Esta exposição nos traz o horizonte à vista em um momento de isolamento e solidão, transportando-nos para outros lugares onde o oceano se impõe, domina, enche os olhos. Certas obras nos convidam à contemplação do encontro entre céu e mar: diante do grande campo de cor e luz de Sérgio Lucena, quase sentimos a brisa na pele; enquanto olhando o pequeno e sereno óleo de Miguel Bakun, podemos por pouco lembrar o cheiro da maresia. Nas pequenas telas de Yasmin Guimarães, ralas margens de cor flutuam entre uma figuração disforme e uma abstração paisagística. E as linhas de “O Mar Ático” de Gonçalo Ivo reduzem, na pureza da pintura, o limiar do firmamento, o sol, a areia, o oceano e o movimento de suas ondas.
Outros planos de céu e mar se configuram tridimensionalmente, como no objeto de Lais Myrrha, no qual uma pedra deitada, com seus veios líquidos, faz as vezes da água, enquanto uma fotografia impressa repousa perpendicularmente sobre ela, formando a linha do horizonte. Já Rodrigo Torres constrói uma topografia artificial em papel algodão, uma pequena ilha edificada sobre uma superfície azul – um fragmento insulado em um campo ampliado. Completam o conjunto as pedras e as rochas marítimas delicada e livremente costuradas por André Azevedo: de perto, aglomerados de linha colorida sem contorno; de longe, pequenas e vibrantes paisagens-arquipélagos.

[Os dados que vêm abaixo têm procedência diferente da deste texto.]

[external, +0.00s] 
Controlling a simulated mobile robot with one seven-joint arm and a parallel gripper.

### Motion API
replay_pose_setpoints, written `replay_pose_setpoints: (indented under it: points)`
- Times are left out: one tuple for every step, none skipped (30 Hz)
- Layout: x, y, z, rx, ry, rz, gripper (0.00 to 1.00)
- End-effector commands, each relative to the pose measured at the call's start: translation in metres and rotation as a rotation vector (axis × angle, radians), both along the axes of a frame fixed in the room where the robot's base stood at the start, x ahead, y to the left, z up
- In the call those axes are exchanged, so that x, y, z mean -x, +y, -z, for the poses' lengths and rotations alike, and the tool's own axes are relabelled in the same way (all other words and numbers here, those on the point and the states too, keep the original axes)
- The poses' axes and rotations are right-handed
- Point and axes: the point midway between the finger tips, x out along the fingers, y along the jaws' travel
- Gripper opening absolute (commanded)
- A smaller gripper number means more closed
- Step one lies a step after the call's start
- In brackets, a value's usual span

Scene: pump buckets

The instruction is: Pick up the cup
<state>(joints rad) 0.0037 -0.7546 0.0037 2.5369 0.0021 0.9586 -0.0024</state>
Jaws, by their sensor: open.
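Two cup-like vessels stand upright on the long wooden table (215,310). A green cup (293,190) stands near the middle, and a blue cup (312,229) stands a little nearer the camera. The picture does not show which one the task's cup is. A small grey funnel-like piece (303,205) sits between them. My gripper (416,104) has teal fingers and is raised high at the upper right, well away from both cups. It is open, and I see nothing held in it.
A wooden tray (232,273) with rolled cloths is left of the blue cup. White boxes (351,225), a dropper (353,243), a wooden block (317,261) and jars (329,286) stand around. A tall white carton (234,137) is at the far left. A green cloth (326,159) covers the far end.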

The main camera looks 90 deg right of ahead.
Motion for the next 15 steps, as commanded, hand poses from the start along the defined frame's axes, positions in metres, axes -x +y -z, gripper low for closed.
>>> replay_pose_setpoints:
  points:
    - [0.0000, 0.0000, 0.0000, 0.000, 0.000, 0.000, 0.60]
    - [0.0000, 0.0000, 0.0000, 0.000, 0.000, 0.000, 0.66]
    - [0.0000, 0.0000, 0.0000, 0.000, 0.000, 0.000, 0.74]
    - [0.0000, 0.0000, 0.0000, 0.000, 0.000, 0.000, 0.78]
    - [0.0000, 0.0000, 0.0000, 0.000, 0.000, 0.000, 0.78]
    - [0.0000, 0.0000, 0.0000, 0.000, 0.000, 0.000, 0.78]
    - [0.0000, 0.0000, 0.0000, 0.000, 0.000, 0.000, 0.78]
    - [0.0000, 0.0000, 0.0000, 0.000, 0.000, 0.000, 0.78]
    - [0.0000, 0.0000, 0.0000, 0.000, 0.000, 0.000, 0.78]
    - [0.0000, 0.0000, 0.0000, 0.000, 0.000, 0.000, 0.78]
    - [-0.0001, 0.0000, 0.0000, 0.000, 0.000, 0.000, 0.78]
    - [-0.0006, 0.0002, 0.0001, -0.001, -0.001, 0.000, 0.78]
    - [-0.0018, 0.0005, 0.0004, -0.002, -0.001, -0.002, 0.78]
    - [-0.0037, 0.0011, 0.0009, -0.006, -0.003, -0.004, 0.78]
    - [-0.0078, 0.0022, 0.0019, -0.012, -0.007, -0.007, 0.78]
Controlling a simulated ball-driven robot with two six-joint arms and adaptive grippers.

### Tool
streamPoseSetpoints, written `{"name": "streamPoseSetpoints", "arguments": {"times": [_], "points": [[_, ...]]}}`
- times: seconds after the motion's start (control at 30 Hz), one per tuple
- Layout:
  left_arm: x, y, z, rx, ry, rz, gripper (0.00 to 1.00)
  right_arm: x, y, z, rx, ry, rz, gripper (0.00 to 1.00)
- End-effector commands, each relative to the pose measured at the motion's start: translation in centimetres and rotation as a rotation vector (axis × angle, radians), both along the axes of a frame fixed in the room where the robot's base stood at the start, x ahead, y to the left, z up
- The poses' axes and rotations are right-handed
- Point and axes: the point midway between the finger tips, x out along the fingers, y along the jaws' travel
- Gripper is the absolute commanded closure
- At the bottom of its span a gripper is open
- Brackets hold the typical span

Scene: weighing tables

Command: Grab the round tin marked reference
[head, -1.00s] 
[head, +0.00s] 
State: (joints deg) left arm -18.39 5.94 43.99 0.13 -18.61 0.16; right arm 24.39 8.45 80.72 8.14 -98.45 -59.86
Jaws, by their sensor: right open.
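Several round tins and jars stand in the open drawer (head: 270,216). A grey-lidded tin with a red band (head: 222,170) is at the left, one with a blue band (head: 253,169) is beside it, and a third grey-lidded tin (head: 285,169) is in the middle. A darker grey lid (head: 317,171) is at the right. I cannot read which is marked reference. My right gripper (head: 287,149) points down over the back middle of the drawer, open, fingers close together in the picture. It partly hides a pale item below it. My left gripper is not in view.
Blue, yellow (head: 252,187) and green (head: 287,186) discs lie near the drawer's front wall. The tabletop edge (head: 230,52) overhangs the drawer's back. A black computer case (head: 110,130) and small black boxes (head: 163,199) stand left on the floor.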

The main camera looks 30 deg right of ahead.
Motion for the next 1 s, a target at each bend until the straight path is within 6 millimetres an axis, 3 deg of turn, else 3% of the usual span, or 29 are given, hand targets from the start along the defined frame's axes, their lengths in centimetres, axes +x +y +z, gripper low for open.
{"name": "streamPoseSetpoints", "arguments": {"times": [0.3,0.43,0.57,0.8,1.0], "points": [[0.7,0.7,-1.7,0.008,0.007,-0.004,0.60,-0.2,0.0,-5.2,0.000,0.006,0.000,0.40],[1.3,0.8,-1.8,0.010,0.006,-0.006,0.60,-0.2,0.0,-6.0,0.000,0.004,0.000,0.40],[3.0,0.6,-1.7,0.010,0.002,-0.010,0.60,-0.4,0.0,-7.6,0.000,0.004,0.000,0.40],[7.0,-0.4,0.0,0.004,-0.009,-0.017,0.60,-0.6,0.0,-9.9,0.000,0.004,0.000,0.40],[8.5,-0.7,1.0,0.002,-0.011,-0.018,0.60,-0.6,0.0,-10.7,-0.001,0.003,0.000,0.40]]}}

Alguns trabalhos nos falam das profundezas das águas escuras e misteriosas que guardam a sopa primordial da existência. É ali onde habitam os seres estranhos de Rodrigo Bivar, criaturas desconhecidas das fendas marinhas, de onde também sai o insólito ser retratado por Antonio Malta Campos, cercado de breu e ambiguidade. Como um fóssil congelado no assoalho oceânico, entranham-se envelhecidas algas e primitivos crustáceos e moluscos na peça cerâmica de Juan Parada.
De volta à superfície ensolarada, à navegação e à pesca, temos a pintura de José Pancetti, de rara suspensão e sutileza em finas e rápidas camadas de tinta – são precisas poucas pinceladas para delinear as canoas na orla. A aquarela luminosa de Cícero Dias corporifica o vento nos coqueiros e retrata a chegada (ou seria a partida) da jangada. Há também uma tela de Burle Marx, de grandes dimensões, que carrega abstrações geométricas entre ondas e embarcações, emolduradas por campos de cor que configuram terra, céu e mar, marcadas por um sol vermelho de entardecer.
Na imensidão do mar aberto, encontramos a calmaria especular da água, numa deriva contemplativa e pacífica instaurada pela fotografia de Gustavo Espiridião, que parece ter sido tirada por um náufrago. Essa vista sem fim surge enquadrada nas colagens de Julia Kater, que também lança mão do suporte fotográfico, mas subverte a mídia em recortes e sobreposições que criam novas topografias na paisagem.
O remanso é brutalmente interrompido pela estrutura bélica fotografada por Romy Pocztaruk na costa da Inglaterra – a ruína de uma torre metálica que irrompe da água como um corpo estranho de outro tempo-espaço. Na obra de André Nacli, o desassossego surge quando a onda quebra e estronda em espuma e vapor, tão corpulenta quanto etérea. E o instante da rebentação é também capturado por Ayrson Heráclito, mas em contraste com um céu intensamente azul, e o corpo iluminado do personagem que ora parece emergir do oceano, ora parece tentar controlar a força da natureza.
Por fim, as esculturas de Emanoel Araújo invocam a presença de Iemanjá – orixá das águas salgadas, padroeira dos pescadores, rainha do mar –, celebrada nesta exposição que, mesmo ancorada no suporte virtual, lança-se como homenagem de saudade ao mar, para onde todas as águas correm; de onde a vida veio; e para onde, sempre, voltaremos.